[PROBLEM TO SOLVE] In the listing below, locate the line containing "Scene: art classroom" and the line containing "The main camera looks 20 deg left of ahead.". Output both of them and every line between, exactly as written, and nothing more.

[DATA IN THIS EXERCISE]

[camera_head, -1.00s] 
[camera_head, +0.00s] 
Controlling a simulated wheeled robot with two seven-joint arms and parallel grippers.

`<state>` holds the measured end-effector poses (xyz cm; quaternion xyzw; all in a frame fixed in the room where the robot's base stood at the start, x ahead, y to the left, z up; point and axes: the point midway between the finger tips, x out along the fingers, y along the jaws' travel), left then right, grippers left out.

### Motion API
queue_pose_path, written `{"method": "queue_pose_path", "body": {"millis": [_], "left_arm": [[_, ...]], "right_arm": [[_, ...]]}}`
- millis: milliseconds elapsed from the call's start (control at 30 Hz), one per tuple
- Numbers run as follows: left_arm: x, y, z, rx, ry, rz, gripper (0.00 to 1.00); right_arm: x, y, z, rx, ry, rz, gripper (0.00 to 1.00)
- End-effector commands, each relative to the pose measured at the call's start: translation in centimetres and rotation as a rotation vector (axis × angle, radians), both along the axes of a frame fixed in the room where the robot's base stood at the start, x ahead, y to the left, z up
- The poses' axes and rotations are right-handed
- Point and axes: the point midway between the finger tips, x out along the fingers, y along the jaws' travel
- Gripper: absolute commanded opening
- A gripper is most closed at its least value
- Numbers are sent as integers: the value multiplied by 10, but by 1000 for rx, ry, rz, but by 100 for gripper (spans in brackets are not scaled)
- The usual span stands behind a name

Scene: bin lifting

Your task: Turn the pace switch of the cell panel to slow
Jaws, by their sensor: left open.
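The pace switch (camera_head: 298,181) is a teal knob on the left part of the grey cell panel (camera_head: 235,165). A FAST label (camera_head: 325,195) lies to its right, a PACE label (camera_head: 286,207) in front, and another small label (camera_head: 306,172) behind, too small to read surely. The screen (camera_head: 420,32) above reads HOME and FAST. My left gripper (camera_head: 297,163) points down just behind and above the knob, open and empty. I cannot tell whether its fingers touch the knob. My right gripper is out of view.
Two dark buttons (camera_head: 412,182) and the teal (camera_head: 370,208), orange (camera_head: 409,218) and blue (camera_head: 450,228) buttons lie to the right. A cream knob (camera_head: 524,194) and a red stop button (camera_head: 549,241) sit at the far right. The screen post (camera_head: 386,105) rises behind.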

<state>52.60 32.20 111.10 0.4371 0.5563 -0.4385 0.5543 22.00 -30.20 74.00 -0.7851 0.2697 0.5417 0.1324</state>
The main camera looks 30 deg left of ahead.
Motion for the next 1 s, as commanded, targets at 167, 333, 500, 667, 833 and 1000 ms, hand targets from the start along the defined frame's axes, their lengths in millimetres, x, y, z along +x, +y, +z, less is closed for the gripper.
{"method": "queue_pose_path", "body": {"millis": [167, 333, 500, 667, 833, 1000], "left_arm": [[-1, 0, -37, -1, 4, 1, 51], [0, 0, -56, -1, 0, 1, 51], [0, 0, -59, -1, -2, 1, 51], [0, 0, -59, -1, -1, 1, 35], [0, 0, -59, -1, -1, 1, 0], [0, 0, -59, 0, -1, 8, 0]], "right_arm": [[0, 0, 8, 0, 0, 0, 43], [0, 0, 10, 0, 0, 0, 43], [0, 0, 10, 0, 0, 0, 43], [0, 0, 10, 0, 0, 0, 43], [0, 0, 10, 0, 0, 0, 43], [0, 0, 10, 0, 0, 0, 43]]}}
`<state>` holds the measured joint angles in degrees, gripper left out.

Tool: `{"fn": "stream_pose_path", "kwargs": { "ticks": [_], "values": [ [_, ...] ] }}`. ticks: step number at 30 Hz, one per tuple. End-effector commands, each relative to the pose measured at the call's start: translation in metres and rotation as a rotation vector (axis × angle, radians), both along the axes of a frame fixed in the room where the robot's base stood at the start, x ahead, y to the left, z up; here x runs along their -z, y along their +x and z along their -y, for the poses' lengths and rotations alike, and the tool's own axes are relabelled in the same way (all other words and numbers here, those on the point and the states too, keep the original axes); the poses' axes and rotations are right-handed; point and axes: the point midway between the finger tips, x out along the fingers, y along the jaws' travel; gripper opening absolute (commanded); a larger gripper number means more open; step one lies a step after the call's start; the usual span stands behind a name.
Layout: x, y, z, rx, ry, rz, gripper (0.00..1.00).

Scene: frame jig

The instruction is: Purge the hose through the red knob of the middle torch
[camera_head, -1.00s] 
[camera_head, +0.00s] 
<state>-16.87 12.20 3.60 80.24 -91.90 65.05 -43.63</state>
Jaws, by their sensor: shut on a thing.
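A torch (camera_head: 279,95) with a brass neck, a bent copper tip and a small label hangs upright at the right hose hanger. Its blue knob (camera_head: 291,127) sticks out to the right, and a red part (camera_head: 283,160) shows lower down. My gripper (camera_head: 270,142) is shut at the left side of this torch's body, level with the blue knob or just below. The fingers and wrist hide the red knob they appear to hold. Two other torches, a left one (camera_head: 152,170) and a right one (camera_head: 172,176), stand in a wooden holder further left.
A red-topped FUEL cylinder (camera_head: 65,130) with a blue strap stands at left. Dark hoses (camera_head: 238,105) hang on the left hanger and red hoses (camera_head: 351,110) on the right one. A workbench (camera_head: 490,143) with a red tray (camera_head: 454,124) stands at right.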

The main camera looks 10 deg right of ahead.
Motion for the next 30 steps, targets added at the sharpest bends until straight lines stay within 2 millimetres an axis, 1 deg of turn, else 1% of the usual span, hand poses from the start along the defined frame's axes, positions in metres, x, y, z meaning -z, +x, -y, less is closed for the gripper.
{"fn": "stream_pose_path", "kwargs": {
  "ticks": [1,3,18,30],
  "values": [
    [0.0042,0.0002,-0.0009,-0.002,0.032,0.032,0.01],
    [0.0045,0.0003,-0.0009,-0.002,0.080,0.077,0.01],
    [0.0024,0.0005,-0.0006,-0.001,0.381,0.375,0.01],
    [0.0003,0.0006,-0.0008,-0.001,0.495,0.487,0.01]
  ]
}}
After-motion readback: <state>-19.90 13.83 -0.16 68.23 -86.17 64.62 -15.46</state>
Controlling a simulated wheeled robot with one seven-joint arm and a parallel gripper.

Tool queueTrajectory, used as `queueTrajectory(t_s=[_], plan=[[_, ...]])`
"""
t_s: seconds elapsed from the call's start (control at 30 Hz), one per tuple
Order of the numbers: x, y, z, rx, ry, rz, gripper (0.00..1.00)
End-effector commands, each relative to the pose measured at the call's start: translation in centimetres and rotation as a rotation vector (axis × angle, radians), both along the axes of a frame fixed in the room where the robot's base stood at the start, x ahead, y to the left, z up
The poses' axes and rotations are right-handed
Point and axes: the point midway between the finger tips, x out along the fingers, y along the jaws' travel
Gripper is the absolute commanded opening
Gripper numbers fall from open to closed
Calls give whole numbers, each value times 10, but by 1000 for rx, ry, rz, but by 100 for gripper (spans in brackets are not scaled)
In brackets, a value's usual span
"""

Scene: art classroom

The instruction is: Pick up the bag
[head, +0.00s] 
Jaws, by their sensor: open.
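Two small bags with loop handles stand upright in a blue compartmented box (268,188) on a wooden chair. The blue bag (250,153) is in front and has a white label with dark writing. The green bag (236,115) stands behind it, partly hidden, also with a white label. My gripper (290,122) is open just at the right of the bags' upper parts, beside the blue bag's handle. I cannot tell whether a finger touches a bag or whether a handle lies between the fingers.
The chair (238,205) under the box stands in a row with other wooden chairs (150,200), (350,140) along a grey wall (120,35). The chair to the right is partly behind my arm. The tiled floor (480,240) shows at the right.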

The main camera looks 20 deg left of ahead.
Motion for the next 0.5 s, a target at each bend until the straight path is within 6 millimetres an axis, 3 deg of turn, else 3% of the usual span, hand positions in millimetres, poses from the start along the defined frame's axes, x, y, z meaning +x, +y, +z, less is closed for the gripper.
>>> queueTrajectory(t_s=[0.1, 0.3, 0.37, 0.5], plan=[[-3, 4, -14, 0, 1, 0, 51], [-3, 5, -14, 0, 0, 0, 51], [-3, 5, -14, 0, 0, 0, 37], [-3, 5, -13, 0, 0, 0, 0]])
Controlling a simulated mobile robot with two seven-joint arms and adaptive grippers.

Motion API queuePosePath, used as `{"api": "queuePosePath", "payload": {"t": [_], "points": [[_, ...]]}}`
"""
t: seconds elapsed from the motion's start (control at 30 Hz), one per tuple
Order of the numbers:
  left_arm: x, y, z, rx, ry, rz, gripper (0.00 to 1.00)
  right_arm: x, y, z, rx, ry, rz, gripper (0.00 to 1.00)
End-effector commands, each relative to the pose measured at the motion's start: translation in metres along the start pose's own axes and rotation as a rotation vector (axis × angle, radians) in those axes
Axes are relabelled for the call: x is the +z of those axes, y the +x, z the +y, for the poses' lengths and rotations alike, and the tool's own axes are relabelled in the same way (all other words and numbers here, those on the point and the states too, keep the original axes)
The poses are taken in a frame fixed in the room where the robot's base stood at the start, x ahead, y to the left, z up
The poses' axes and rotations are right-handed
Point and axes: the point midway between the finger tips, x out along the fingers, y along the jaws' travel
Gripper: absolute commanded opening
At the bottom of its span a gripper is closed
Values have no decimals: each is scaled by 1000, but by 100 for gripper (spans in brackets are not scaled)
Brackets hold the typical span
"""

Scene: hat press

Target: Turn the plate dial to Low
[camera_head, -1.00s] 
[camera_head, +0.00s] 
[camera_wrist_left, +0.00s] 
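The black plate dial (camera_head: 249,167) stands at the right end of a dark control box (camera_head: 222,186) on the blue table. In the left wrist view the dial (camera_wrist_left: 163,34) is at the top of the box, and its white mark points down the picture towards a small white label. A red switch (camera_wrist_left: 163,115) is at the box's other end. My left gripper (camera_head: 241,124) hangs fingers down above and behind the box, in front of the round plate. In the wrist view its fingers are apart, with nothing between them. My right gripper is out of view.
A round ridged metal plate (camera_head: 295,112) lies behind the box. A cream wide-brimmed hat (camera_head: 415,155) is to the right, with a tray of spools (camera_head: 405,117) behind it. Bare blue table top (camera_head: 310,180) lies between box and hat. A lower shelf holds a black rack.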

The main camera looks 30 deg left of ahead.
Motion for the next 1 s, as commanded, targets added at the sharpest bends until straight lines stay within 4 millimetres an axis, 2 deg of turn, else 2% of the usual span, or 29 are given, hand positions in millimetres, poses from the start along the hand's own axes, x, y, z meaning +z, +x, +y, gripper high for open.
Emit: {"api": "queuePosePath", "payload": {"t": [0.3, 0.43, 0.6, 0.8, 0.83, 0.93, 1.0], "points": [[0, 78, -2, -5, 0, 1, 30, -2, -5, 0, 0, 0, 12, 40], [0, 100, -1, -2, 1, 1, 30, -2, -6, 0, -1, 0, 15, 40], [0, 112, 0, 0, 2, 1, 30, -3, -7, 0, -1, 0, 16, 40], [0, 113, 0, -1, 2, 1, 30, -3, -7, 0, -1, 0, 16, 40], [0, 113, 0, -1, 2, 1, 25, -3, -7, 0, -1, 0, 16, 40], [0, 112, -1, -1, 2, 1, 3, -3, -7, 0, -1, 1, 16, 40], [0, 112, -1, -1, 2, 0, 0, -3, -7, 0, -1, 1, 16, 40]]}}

[RESULT OF THE EXERCISE]
Scene: art classroom

The instruction is: Pick up the bag
[head, +0.00s] 
Jaws, by their sensor: open.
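Two small bags with loop handles stand upright in a blue compartmented box (268,188) on a wooden chair. The blue bag (250,153) is in front and has a white label with dark writing. The green bag (236,115) stands behind it, partly hidden, also with a white label. My gripper (290,122) is open just at the right of the bags' upper parts, beside the blue bag's handle. I cannot tell whether a finger touches a bag or whether a handle lies between the fingers.
The chair (238,205) under the box stands in a row with other wooden chairs (150,200), (350,140) along a grey wall (120,35). The chair to the right is partly behind my arm. The tiled floor (480,240) shows at the right.

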The main camera looks 20 deg left of ahead.

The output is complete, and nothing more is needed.